Con el descubrimiento de que en Westminster, sede del Parlamento Británico, se consume farlopa en cantidades industriales, empieza a despejarse el enigma del Brexit: el esnifamiento habitual de cocaína produce, en efecto, ese tipo de ideas tan genialoides como catastróficas. Que el palacio de Westminster, centro legislativo del Reino Unido, haya devenido casi en un narco-palacio con todos los aditamentos comunes a ese tipo de locales, camellos rondando por los alrededores o trajinando por los pasillos, restos de nieve sobre los lavabos y hasta en las bancadas de escay verde de sus señorías, pudiera explicar no sólo la marcianada del Brexit o el griterío que se arma en la Cámara por cualquier cosa, sino incluso la ascensión hasta la jefatura del gobierno de una criatura como Boris Johnson.
Con la investigación en marcha, que cuenta incluso con perros rastreadores, no puede determinarse aún con precisión si son los conservadores, los laboristas o los liberales los que más le dan al polvo blanco en el ágora de la democracia, pero, toda vez que sus restos se hallan esparcidos por todas partes, se podría aventurar que su consumo se reparte equilibradamente (es un decir) entre todo el espectro ideológico. A reforzar ésta hipótesis acude el conocimiento público de que en el Parlamento Británico existe, desde hace mucho, una “cultura de la cocaína”, circunstancia que refuerza por su parte el origen de todas las extravagancias y los disparatamientos que se consuman allí al socaire de dicha cultura.
Las diferencias ideológicas, pues, no parece que percutan gran cosa sobre el níveo suceso, aunque no sé si sobre el particular tendrá algo que decir Ángela Vallvey, que acaba de publicar un interesante libro titulado “Ateísmo ideológico” en el que reflexiona sobre ésta pregunta que se hace: “¿Por qué los votantes siguen depositando su confianza en políticos corrompidos, deshonestos, malvados, ineptos...?” Según Vallvey, una respuesta podría ser que porque tienen una fe religiosa en ellos desde que la ideología sustituyó a la religión a partir de la Revolución Francesa, de suerte que la escritora, que se define como “atea ideológica”, abogaría por apartar la ideología del gobierno de los estados del mismo modo que en su día se apartó a la Iglesia para activar el progreso.
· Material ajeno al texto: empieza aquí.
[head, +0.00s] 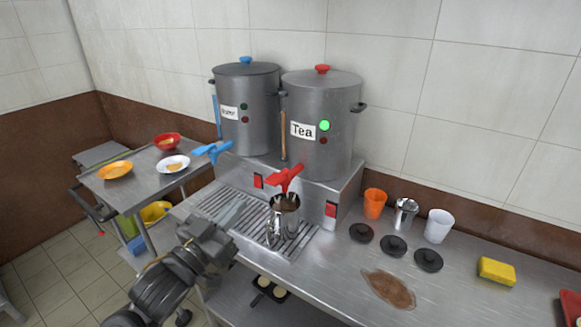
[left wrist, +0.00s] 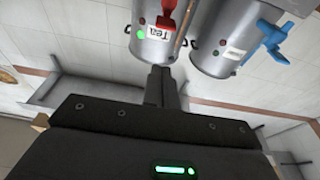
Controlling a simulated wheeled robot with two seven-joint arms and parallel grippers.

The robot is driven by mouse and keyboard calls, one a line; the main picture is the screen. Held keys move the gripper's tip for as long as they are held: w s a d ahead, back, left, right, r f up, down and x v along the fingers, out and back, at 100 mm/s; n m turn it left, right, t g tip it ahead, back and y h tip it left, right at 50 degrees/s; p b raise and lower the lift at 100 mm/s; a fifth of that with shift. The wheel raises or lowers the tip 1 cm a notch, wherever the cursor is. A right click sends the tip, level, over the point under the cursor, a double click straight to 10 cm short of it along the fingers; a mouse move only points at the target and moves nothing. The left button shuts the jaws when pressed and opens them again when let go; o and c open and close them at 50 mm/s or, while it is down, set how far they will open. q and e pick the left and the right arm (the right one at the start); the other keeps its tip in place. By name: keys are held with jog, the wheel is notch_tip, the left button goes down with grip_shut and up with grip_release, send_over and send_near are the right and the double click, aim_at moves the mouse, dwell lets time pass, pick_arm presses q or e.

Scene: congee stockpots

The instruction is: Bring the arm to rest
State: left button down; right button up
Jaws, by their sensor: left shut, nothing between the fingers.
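My left arm comes in from the lower left in the head view. My right gripper is in neither view.
Two steel stockpots, Tea (head: 322,105) and another (head: 247,110), stand on a raised base with a red tap (head: 285,179) and a blue tap (head: 212,151). A metal jug (head: 284,222) stands under the red tap on the grate. Cups, black lids and a brown spill (head: 388,289) lie right.

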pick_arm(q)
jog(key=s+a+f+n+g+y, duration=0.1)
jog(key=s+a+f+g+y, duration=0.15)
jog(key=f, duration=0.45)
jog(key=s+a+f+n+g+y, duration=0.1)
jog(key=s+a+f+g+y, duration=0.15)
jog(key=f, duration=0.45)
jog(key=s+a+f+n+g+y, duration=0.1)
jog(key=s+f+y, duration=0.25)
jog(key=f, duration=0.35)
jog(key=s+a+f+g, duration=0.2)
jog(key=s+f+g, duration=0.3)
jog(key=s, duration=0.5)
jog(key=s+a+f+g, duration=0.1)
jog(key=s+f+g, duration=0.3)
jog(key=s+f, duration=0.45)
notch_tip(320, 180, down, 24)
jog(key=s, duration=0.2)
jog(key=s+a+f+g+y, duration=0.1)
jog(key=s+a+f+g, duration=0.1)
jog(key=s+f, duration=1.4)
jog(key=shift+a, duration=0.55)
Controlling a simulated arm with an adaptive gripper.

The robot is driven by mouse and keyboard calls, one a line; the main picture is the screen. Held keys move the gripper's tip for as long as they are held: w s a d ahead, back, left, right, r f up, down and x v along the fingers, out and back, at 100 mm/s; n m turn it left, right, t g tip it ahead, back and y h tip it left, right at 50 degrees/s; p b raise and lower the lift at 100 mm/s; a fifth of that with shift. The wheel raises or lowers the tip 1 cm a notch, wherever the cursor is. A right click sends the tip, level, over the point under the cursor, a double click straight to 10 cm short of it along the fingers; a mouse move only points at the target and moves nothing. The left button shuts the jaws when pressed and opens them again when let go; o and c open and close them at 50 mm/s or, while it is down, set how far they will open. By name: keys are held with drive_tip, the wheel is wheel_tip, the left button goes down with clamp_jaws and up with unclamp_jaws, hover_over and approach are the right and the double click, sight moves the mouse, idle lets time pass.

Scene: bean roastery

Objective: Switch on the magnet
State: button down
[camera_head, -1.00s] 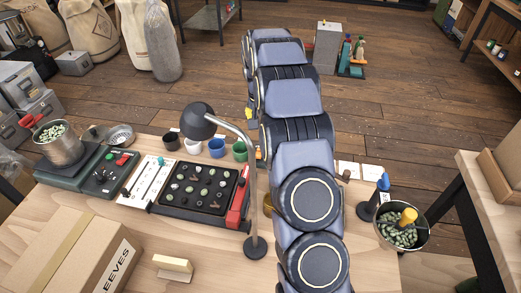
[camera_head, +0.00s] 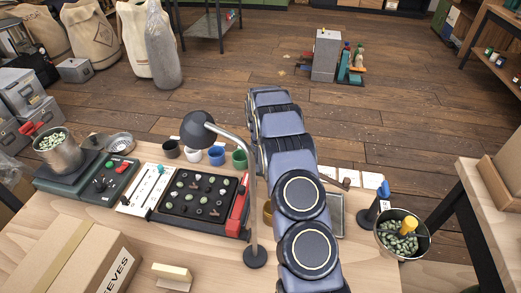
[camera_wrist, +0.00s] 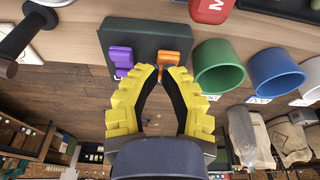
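In the wrist view a dark panel (camera_wrist: 130,38) carries a purple lever (camera_wrist: 121,58) and an orange lever (camera_wrist: 176,58). Lettering on the panel is mostly covered. My gripper (camera_wrist: 161,72) has yellow fingers whose tips come close together just in front of the panel, beside the orange lever. I cannot tell whether a tip touches it. No object shows held between the fingers. In the head view my arm hides the gripper and this panel. A red part with a white letter M (camera_wrist: 211,9) shows at the top of the wrist view. I cannot read which lever belongs to the magnet.
Green (camera_wrist: 219,66) and blue (camera_wrist: 275,72) cups stand right of the panel. In the head view a lamp (camera_head: 198,130), a black tray with beans (camera_head: 205,195), a cardboard box (camera_head: 65,260) and a bean pot (camera_head: 402,240) crowd the table. A grey machine (camera_head: 326,55) stands beyond on the floor.

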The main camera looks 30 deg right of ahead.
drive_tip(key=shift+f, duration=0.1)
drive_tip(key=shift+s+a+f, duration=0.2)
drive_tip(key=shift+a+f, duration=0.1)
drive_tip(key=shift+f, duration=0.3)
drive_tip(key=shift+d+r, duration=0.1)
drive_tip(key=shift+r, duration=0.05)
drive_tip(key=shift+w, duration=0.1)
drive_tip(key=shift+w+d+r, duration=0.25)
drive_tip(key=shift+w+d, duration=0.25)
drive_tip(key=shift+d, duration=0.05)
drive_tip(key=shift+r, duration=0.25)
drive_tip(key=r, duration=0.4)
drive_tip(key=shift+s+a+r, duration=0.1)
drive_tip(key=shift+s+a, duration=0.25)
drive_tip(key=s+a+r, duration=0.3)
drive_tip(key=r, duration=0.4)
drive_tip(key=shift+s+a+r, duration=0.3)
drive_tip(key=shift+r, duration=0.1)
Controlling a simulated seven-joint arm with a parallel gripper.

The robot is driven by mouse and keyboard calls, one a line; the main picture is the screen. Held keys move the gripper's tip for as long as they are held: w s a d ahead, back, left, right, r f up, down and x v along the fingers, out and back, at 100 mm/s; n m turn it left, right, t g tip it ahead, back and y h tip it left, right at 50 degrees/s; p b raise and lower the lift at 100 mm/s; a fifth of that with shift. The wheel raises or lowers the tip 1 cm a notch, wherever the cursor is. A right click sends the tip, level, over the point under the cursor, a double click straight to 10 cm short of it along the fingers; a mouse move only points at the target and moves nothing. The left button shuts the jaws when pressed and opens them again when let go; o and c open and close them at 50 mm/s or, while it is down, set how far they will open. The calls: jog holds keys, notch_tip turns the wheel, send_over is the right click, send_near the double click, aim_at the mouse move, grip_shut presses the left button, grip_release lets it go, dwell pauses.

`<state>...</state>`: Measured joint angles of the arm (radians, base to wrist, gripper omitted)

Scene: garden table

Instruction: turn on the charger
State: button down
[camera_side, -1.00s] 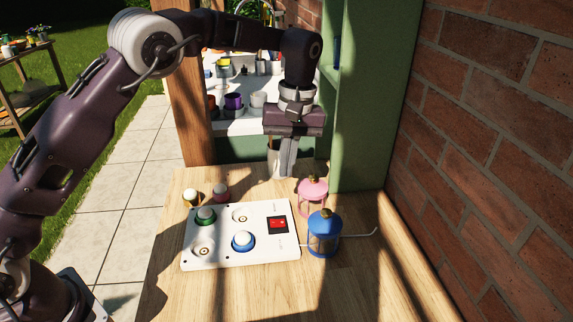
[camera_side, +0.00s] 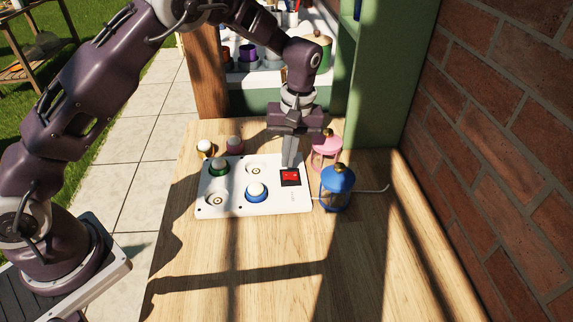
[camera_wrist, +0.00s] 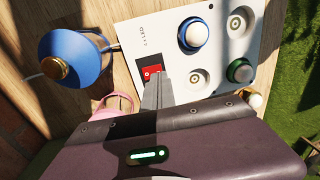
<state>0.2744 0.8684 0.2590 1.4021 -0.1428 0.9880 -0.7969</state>
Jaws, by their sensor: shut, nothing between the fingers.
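The charger (camera_side: 226,206) is a white flat board on the wooden table. Its red rocker switch (camera_side: 291,177) sits in a black frame at the board's right side; it also shows in the wrist view (camera_wrist: 151,72). My gripper (camera_side: 291,163) is shut and empty, pointing down, with its fingertips at the far edge of the switch. In the wrist view the fingertips (camera_wrist: 157,84) overlap the switch's lower part, so I cannot tell whether they touch it. A blue-ringed bulb (camera_side: 256,191) and a green-ringed bulb (camera_side: 219,167) sit in two of the board's sockets. Two other sockets are empty.
A blue lantern (camera_side: 337,188) and a pink lantern (camera_side: 325,150) stand close to the right of the switch. A green post (camera_side: 377,75) rises at the back right. The front table is clear.

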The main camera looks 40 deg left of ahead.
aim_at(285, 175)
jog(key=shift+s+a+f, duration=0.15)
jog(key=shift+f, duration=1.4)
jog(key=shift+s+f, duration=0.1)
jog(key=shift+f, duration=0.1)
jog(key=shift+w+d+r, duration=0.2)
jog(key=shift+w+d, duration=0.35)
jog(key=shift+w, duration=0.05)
Uno no está seguro de que las ideologías, que deberían ser el producto de la combinación depurada del conjunto de las ideas de uno, tengan la culpa de casi todo, aunque sí quienes las envilecen y las usan para machacar al prójimo, al “otro”. Pero sí es seguro que en los tiritos que se meten entre pecho y espalda los comunes, las ideologías no pintan nada.